_SOURCE MATERIAL_.
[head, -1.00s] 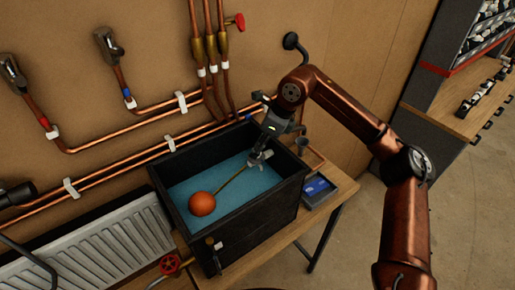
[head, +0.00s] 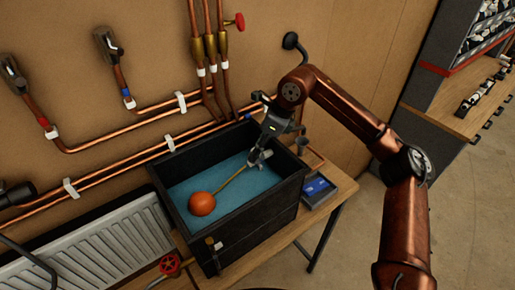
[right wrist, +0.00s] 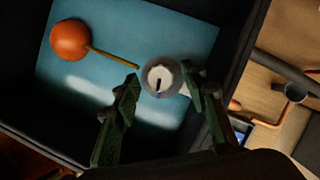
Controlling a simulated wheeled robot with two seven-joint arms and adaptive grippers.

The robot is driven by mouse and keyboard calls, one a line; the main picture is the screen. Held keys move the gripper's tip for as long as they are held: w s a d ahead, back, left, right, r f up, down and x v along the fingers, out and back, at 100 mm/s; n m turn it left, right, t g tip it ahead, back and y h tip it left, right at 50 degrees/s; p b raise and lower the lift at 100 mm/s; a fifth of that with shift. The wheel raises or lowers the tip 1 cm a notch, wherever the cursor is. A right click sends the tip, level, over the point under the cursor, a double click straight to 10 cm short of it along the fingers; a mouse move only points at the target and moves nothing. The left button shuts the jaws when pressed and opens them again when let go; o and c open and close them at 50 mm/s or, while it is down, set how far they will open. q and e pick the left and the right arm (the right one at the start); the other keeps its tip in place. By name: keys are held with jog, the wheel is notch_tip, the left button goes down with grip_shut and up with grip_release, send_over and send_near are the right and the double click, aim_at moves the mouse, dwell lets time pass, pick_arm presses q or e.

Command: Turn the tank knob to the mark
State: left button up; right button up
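The tank knob (right wrist: 160,78) is a round pale knob with a dark pointer line toward the bottom of the right wrist view. It sits by the brass rod of the orange float (head: 202,204), over the blue water of the black tank (head: 262,207). My right gripper (head: 260,158) reaches down into the tank. In the right wrist view its two fingers (right wrist: 160,72) stand apart on either side of the knob. A gap shows at the left finger; contact at the right finger is unclear. My left gripper is not in view.
Copper pipes (head: 120,157) and valves run along the wall behind the tank. A white radiator (head: 100,250) is at lower left. A small dark box with a blue face (head: 318,187) lies on the bench right of the tank. A shelf unit stands far right.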

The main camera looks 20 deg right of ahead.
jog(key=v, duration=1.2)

_DIRECTION_.
Reproduce the full listing faithfully, but do not carry over any pictures.

_WORKED SOLUTION_.
[head, -1.00s] 
[head, +0.00s] 
[right wrist, +0.00s] 
Controlling a simulated wheeled robot with two seven-joint arms and adaptive grippers.

The robot is driven by mouse and keyboard calls, one a line; the main picture is the screen. Held keys move the gripper's tip for as long as they are held: w s a d ahead, back, left, right, r f up, down and x v along the fingers, out and back, at 100 mm/s; n m turn it left, right, t g tip it ahead, back and y h tip it left, right at 50 degrees/s; p b raise and lower the lift at 100 mm/s; a fifth of that with shift. The wheel raises or lowers the tip 1 cm a notch, wherever the cursor is. A right click sends the tip, level, over the point under the cursor, a double click straight to 10 cm short of it along the fingers; a mouse move only points at the target and moves nothing. The left button shuts the jaws when pressed and opens them again when let go; o and c open and close them at 50 mm/s or, while it is down, set how far they will open. q and e pick the left and the right arm (the right one at the start); the other keeps its tip in place. By name: keys are held with jog, the wheel is notch_tip, the left button goes down with grip_shut and up with grip_release, send_over and send_near are the right and the double click, aim_at moves the mouse, dwell lets time pass, pick_arm presses q or e.

Command: Turn the tank knob to the mark
State: left button up; right button up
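The tank knob (right wrist: 160,78) is a round pale knob with a dark pointer line toward the bottom of the right wrist view. It sits by the brass rod of the orange float (head: 202,204), over the blue water of the black tank (head: 262,207). My right gripper (head: 260,158) reaches down into the tank. In the right wrist view its two fingers (right wrist: 160,72) stand apart on either side of the knob. A gap shows at the left finger; contact at the right finger is unclear. My left gripper is not in view.
Copper pipes (head: 120,157) and valves run along the wall behind the tank. A white radiator (head: 100,250) is at lower left. A small dark box with a blue face (head: 318,187) lies on the bench right of the tank. A shelf unit stands far right.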

The main camera looks 20 deg right of ahead.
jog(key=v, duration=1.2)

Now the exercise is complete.